Exercise requirements: Using the records that follow, reproduce exactly the lines starting at the line containing "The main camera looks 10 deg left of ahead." and ending at the line containing "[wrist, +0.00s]". Include both end lines and no pictures.

Provided records:

::::::

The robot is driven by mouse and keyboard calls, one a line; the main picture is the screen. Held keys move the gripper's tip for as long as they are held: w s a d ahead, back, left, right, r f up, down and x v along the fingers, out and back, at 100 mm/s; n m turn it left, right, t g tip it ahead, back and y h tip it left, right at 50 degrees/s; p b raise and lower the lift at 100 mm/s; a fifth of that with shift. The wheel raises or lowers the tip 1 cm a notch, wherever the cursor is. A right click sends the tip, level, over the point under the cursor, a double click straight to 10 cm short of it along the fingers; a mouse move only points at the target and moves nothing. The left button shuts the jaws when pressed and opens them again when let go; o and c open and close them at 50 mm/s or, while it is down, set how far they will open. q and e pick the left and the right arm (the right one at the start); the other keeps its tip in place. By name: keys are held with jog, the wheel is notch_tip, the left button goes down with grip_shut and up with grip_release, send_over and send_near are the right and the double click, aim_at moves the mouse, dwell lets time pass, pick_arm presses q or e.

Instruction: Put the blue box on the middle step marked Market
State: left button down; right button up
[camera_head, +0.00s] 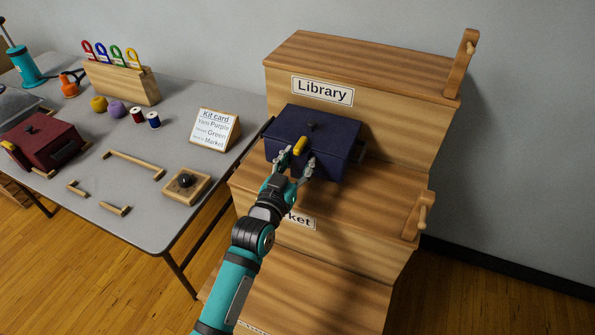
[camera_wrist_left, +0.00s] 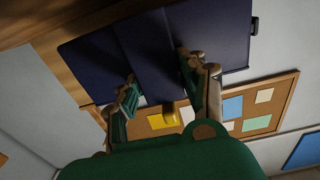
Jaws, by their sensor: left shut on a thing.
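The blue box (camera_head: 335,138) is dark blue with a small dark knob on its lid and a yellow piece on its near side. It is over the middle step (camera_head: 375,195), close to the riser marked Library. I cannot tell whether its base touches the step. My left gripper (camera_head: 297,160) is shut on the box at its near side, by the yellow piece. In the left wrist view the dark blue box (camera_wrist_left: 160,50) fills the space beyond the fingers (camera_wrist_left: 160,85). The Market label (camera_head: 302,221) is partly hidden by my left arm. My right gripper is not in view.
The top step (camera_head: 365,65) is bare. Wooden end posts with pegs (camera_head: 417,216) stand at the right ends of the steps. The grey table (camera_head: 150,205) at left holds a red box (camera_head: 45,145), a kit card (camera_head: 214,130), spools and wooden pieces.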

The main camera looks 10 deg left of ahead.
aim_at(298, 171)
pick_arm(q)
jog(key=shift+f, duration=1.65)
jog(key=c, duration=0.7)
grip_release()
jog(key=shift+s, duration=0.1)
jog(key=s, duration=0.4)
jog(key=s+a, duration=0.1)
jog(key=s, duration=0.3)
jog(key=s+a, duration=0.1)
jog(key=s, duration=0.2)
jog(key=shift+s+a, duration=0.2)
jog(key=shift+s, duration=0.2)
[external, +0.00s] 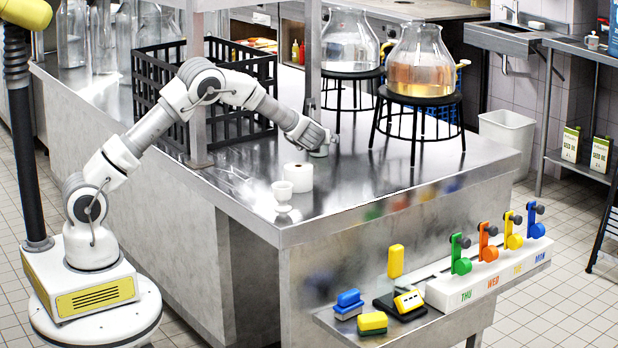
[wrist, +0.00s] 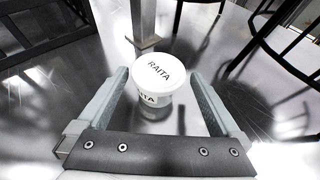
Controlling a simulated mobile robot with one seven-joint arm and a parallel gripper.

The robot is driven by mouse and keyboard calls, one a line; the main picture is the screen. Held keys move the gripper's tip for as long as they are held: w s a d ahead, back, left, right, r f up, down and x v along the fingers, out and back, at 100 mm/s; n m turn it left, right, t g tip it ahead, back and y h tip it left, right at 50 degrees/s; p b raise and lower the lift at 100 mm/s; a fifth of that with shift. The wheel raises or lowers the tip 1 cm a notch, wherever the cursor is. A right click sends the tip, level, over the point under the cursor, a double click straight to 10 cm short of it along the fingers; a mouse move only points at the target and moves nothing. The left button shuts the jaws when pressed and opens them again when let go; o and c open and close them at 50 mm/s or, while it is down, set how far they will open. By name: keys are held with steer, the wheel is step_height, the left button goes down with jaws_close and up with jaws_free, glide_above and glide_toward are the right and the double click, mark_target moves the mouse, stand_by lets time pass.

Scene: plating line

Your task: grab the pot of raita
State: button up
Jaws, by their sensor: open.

::::::

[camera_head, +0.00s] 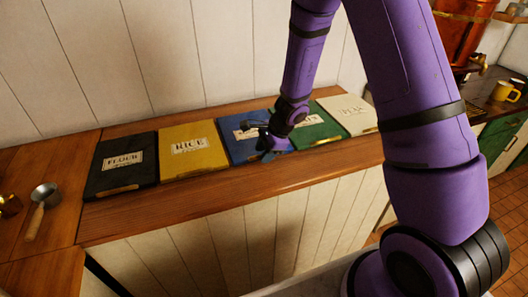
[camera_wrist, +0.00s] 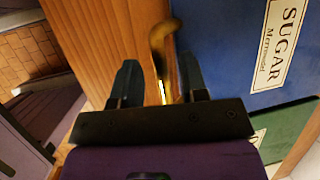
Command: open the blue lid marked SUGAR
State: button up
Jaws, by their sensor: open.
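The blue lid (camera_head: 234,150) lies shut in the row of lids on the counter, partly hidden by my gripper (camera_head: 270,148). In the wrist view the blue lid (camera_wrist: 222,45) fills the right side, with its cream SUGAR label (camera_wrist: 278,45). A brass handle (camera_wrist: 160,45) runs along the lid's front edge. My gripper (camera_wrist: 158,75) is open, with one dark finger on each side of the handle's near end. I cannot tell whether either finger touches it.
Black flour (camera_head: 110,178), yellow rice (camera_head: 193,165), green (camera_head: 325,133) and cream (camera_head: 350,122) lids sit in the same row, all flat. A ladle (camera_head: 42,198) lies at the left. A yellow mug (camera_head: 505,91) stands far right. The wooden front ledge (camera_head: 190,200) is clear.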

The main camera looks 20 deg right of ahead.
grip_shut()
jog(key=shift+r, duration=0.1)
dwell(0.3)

::::::

Exercise output:
The main camera looks 10 deg left of ahead.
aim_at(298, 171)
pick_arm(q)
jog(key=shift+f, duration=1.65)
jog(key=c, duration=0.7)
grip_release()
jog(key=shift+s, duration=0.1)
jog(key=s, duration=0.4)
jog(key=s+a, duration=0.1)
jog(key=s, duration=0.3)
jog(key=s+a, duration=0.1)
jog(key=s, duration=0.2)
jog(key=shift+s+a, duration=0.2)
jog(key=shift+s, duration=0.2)
[external, +0.00s] 
[wrist, +0.00s] 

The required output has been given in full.